Iran’s state television broadcast a live program on Tuesday in which passers-by were placed in a chair and asked what they would do if they were president. One man said he would “work for the people.” A second jumped up when he heard the question. “I don’t want this chair!” he said. Suddenly, a young woman grabbed the microphone. “This program is nonsense,” she said. “Those who really sit on this chair are only there to fill their own pockets.” The program rapidly broke for a commercial, but it was a rare and revealing unscripted moment in the strictly controlled run-up to the presidential election on June 14.
Iran’s 2009 presidential election was an exuberant and exciting spectacle that aroused a powerful surge of optimism in the populace but that ended with the trauma of a violent crackdown. This year’s vote, taking place under starkly different circumstances, promises to be far more subdued.
For most, the enthusiasm of 2009 has been replaced, for now at least, with an indifference bred of fear and fed by a lack of charismatic candidates. There is little talk of a boycott, but no enthusiasm or expectations that the election will make any difference in people’s lives.

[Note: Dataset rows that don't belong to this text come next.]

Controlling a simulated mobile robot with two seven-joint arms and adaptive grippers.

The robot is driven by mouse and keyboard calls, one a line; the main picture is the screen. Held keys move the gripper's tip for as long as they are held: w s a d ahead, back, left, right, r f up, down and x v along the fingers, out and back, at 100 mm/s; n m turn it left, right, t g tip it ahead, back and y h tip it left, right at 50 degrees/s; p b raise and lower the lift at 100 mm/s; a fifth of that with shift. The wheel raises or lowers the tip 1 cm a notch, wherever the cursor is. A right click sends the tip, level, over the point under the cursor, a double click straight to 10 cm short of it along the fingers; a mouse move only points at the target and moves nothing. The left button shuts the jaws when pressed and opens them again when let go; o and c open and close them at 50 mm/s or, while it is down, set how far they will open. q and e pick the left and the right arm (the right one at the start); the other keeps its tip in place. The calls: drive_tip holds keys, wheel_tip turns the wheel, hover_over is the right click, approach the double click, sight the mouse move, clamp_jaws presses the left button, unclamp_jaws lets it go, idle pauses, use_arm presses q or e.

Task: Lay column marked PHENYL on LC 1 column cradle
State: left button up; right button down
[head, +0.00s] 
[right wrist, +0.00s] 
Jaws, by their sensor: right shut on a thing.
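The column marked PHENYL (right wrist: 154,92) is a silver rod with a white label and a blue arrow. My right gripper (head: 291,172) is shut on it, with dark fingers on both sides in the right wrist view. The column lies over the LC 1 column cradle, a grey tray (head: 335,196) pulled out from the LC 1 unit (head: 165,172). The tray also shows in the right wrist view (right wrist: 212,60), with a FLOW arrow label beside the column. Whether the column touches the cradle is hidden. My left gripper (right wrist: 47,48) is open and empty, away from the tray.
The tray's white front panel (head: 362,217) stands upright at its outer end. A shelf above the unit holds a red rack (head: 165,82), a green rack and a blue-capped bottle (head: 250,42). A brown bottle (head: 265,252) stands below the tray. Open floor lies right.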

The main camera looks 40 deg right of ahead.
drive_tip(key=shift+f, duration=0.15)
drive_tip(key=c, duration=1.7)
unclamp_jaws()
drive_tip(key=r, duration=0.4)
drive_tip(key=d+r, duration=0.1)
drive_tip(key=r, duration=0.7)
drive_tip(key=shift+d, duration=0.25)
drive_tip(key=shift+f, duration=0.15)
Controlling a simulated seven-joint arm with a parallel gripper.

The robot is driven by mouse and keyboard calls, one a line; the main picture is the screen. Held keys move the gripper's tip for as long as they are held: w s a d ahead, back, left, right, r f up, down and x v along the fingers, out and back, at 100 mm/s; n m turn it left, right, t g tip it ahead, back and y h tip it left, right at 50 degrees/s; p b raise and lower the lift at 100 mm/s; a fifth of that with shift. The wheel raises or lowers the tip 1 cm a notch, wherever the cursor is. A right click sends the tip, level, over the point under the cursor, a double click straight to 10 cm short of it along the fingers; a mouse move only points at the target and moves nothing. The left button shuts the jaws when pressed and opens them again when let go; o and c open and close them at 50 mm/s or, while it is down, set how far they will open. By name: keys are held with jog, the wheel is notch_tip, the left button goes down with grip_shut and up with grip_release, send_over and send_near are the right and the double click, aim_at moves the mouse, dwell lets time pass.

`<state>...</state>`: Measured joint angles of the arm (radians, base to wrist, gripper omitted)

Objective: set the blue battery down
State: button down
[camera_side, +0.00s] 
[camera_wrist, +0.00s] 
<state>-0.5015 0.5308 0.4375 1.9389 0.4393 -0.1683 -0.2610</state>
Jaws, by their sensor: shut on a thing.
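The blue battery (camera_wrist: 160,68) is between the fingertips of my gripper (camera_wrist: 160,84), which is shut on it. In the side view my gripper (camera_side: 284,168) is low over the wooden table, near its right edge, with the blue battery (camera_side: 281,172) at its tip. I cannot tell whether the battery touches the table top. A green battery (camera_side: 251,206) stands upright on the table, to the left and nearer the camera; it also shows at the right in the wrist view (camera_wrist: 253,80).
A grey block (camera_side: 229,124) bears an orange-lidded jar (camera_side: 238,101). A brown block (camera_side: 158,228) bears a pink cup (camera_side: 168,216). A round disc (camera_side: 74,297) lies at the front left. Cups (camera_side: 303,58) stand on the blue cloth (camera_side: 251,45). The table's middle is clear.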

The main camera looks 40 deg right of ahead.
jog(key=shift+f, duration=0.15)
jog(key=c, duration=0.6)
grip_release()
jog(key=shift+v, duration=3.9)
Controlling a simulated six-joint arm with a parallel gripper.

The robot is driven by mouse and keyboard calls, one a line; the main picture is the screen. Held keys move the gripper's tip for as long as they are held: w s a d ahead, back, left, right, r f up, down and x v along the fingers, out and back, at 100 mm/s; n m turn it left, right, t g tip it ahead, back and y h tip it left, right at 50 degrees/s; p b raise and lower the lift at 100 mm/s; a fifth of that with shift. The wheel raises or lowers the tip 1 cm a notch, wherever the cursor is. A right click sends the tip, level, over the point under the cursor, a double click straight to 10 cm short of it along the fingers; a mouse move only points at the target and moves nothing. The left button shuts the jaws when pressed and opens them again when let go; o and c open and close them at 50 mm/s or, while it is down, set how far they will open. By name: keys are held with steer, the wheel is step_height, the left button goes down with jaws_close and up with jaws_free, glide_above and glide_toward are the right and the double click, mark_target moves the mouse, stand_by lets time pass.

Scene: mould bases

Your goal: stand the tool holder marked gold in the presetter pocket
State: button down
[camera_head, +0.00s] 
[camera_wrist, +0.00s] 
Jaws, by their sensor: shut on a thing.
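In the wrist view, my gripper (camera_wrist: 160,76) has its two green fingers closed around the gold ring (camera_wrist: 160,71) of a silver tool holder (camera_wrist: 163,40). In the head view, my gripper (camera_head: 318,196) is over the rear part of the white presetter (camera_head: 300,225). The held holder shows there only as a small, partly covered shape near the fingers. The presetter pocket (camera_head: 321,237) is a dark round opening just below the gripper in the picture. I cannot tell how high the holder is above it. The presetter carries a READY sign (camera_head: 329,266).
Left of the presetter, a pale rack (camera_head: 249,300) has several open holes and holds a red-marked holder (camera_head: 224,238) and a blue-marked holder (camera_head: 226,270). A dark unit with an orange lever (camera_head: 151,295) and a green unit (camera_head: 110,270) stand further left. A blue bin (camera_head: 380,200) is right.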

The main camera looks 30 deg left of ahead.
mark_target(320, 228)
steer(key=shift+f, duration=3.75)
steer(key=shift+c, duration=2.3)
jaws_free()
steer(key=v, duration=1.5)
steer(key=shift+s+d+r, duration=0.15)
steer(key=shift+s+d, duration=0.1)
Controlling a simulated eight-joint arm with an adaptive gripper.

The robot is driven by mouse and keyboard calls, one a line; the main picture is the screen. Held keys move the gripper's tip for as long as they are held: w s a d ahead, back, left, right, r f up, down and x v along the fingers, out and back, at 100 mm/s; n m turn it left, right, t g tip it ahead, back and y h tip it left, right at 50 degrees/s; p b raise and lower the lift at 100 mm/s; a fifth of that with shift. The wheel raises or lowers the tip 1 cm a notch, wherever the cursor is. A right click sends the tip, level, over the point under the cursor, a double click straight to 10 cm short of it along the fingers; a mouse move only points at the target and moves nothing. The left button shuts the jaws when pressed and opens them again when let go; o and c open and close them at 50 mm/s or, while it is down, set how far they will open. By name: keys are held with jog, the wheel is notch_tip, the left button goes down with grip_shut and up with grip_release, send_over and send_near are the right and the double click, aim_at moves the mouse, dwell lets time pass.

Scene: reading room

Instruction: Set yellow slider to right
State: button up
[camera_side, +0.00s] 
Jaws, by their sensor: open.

Today, most of the leading figures of the 2009 opposition — politicians, dissidents and journalists — have been silenced or fled the country. Many of them are still in jail, while the two presidential challengers and leaders of the so-called green movement, Mir Hussein Moussavi and Mehdi Karroubi, remain under house arrest.
Many still feel cheated, if not by the outcome of the vote, which many here viewed as fraudulent, then by the way their complaints were swept aside by security forces on the streets of Tehran.